VPN and IPtables

Ilya Palagin tux-4CS0UopE6WdBDgjK7y7TUQ at public.gmane.org
Wed Sep 15 19:37:56 UTC 2004


Quoting Lennart Sorensen <lsorense-1wCw9BSqJbv44Nm34jS7GywD8/FfD2ys at public.gmane.org>:

> On Wed, Sep 15, 2004 at 02:44:04PM -0400, David Kreuter wrote:
> > Hi: My linux machine has two NICs, one connnected to Rogers hispeed
> > 24.x.x.x. Other NIC is
> > on private 192.168.x.x.  Windows box is on 192.168.x.x and works fine
> > using the internet through
> > the linux machine - Iptables is setup and is NATting.
> >
> > Now I want to use windows machine with Cisco VPN client.

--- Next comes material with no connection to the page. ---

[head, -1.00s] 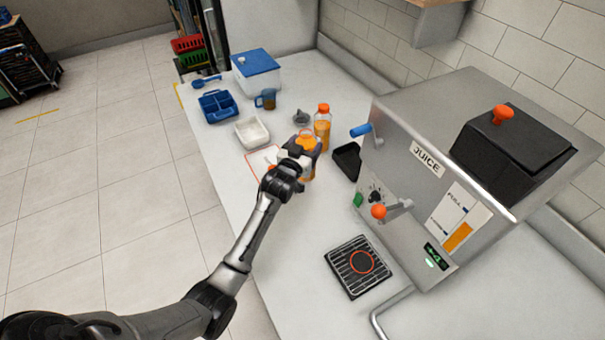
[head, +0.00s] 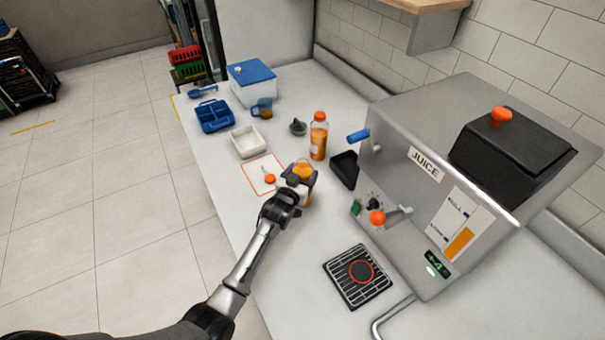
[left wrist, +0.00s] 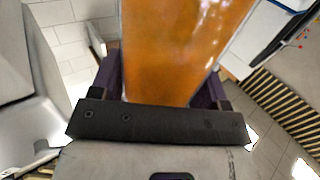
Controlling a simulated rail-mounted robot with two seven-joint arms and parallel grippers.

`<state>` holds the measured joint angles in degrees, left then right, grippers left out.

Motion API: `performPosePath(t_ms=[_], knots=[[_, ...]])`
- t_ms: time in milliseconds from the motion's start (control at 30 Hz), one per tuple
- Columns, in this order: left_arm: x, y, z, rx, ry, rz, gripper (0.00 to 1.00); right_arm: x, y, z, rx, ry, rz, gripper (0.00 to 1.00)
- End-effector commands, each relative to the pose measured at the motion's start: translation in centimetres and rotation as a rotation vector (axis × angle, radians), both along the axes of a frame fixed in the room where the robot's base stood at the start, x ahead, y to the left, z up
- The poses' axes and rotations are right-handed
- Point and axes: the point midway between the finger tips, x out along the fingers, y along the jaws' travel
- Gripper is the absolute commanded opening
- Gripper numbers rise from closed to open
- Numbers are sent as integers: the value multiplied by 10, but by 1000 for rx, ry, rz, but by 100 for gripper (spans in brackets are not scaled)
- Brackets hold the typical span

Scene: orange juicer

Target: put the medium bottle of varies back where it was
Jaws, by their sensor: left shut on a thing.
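My left gripper (head: 300,182) is shut on a bottle of orange juice (head: 301,169). In the left wrist view the bottle's orange body (left wrist: 185,50) fills the middle, between the dark fingers. I cannot tell whether its base touches the counter. A taller juice bottle with an orange cap (head: 319,137) stands upright just behind it. A red-outlined square (head: 255,165) with a loose orange cap (head: 269,178) lies to the left. My right gripper is not in view.
The steel juicer (head: 420,180) stands to the right, with a drip grate (head: 343,275) in front. A black tray (head: 344,168) is right of the held bottle. A white tray (head: 249,142), blue caddy (head: 214,115) and blue-lidded box (head: 252,83) stand farther back. The front-left counter is clear.

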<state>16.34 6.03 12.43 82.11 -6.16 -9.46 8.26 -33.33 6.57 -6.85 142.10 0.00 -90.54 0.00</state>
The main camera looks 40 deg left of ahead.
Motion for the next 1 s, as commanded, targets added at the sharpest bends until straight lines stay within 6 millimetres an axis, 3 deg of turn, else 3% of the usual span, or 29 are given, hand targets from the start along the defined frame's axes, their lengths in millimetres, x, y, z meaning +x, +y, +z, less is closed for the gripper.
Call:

Can't connect.
> > If I directly connect
> > the Windows box NIC to the 24. network it works of course.
> >
> > Can I train iptables to pass the encapsulated packets to/from my windows
> > VPN client?
> 
> Are you blocking any outbound traffic from the windows machine?  I was
> under the impression that most vpn clients would work through NAT (or at
> least I have seen some that did, although I don't remember which).
> 
> On the other hand IPsec does seem to include the IP of each end inside
> the packets, so having the wrong ip inside the packet compared to who
> the other end receives it from could be a problem.
> 
> ipsec uses protocol ah, esp and udp port 500.  In case that helps you at
> all.

Experimenting with my SonicWall VPN client, I allowed everything to/from my
internal Windows machine.  It didn't help.  Windows firewall shows packets
between ports 500 (I disabled this one too for tests), iptables logger shows
activity as well.  There is a traffic, but no VPN connection.

Ilya.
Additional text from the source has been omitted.